En conséquence, les stratégies adoptées par les sénateurs et les représentants diffèrent en fonction de leur objectif de défendre les intérêts nationaux, fédéraux, politiques ou spécifiques à une sous-circonscription. Les sénateurs, étant généralement moins dépendants des intérêts immédiats des électeurs, jouent souvent leur réélection durant les cycles présidentiels. À l’inverse, les représentants doivent maintenir un lien constant avec le quotidien des électeurs s’ils aspirent à une réélection. Cette recherche constante d’équilibre entre les intérêts locaux et nationaux confère à des États comme la Pennsylvanie une complexité particulière et une importance stratégique dans le contexte des élections présidentielles.

3. L’influence de l’utilité aléatoire

Une étude de 2012 menée par les chercheurs W. Minozzi et C. Volden3 a exploré pourquoi certains membres du Congrès étaient plus réceptifs aux directives de leur parti et pourquoi leur choix étaient plus ou moins favorables aux intérêts des électeurs. Contrairement au modèle spatial classique qui suggère que les modérés sont les plus influençables, cette étude a proposé un modèle basé sur l’utilité aléatoire, indiquant que les extrémistes idéologiques sont en fait plus susceptibles de suivre les directives de leur parti. Cela s’explique par le fait que les extrémistes bénéficient davantage d’une position partisane ferme, et font moins de sacrifices personnels en répondant aux appels de leur parti comparés aux modérés, qui subissent des pressions plus contradictoires.

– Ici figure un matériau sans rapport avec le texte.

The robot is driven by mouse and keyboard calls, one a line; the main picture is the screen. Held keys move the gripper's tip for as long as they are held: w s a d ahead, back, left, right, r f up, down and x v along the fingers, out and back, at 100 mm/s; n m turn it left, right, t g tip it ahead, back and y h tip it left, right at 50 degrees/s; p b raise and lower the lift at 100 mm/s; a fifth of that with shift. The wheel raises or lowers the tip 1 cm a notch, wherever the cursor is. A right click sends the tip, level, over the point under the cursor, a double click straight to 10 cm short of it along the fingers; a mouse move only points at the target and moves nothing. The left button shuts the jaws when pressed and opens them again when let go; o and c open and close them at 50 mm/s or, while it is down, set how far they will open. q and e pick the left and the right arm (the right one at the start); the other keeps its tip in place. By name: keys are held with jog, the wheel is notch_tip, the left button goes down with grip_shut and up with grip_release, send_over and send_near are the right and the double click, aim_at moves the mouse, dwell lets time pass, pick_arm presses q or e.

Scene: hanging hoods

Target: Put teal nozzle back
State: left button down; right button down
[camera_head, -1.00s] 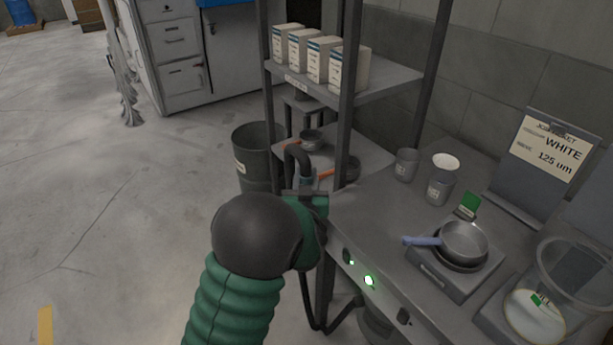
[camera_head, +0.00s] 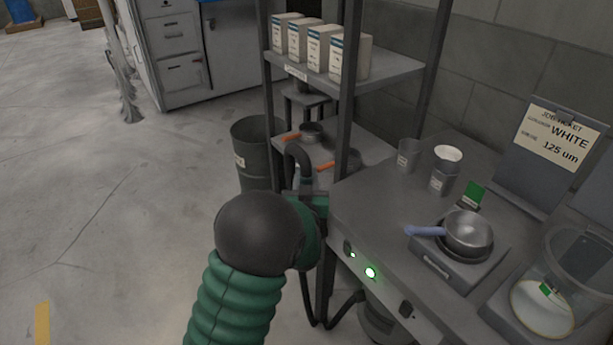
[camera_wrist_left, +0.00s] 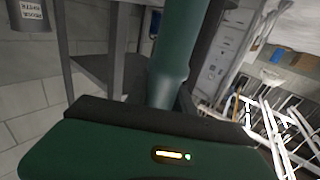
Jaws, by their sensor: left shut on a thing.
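My left gripper (camera_head: 314,203), at the end of the green ribbed arm, is at the near left corner of the grey bench. In the left wrist view a teal tube, the teal nozzle (camera_wrist_left: 175,60), rises from just beyond the green gripper body (camera_wrist_left: 150,150). The gripper is shut on it, though the fingertips are hidden. In the head view a dark hooked tube (camera_head: 296,152) stands up above the gripper; I cannot tell how it joins the nozzle. My right gripper is not in view.
A black hose (camera_head: 335,312) loops below the bench front. A shelf rack (camera_head: 390,82) with several white boxes stands behind the gripper, its posts close by. A dark bin (camera_head: 252,155) stands left of it. The bench (camera_head: 375,205) carries cups, a pan (camera_head: 469,230) and a clear vessel. Open floor lies left.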

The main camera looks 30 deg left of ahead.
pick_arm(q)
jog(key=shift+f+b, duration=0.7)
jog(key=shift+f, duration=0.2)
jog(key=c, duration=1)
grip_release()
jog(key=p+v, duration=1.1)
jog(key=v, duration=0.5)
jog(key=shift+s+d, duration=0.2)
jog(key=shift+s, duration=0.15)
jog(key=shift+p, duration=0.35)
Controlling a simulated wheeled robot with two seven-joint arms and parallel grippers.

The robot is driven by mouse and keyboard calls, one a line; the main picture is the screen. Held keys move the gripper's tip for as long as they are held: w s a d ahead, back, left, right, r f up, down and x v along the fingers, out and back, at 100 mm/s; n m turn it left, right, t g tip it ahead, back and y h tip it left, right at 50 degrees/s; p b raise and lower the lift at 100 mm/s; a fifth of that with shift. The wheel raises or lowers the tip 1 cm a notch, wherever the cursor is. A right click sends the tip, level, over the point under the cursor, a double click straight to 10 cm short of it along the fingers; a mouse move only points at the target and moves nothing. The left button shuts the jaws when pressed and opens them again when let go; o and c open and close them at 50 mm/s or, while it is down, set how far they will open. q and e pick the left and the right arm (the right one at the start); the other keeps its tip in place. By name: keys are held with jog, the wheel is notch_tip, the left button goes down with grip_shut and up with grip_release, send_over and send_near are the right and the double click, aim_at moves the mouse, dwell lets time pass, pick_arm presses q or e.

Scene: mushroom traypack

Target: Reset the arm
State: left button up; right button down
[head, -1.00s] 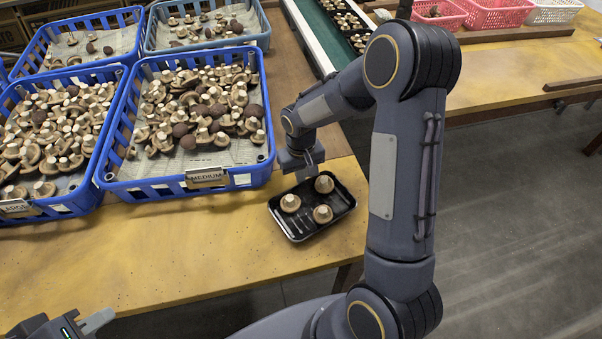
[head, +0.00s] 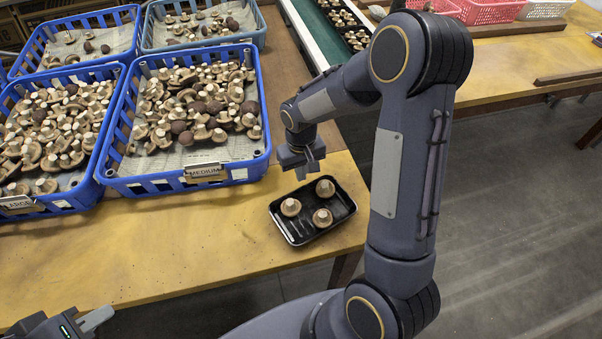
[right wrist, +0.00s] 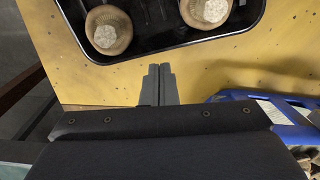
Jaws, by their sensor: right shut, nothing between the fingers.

Selon l’article II, section 2 de la Constitution américaine, le président et le vice-président sont élus par des grands électeurs, mais laisse aux États le soin de déterminer comment ces électeurs sont choisis. En pratique, chaque État a son propre processus pour désigner ces grands électeurs, qui sont souvent choisis pour récompenser leur dévouement envers leur parti ou candidat. En 2016 par exemple, le Parti républicain envisageait de nommer un militant anti-avortement radical du Missouri, alors que Bill Clinton aurait pu être appelé à voter comme grand électeur si Hillary Clinton avait remporté l’État de New York. 

Les résultats de cette étude remettent en question l’idée que l’influence du parti est limitée à convaincre les modérés lors de votes serrés et expliquent que des grands électeurs idéologiquement plus prononcés sont choisis en amont des élections. Ceux qui sont idéologiquement alignés avec leur parti et qui bénéficient d’une forte influence partisane sont les plus susceptibles de suivre les directives politiques au détriment de la population. Cette dynamique révèle que, dans un État comme la Pennsylvanie où les intérêts économiques varient significativement entre les zones urbaines et rurales, les décisions des grands électeurs sont influencées par une multitude de facteurs qui vont au-delà des simples considérations géographiques.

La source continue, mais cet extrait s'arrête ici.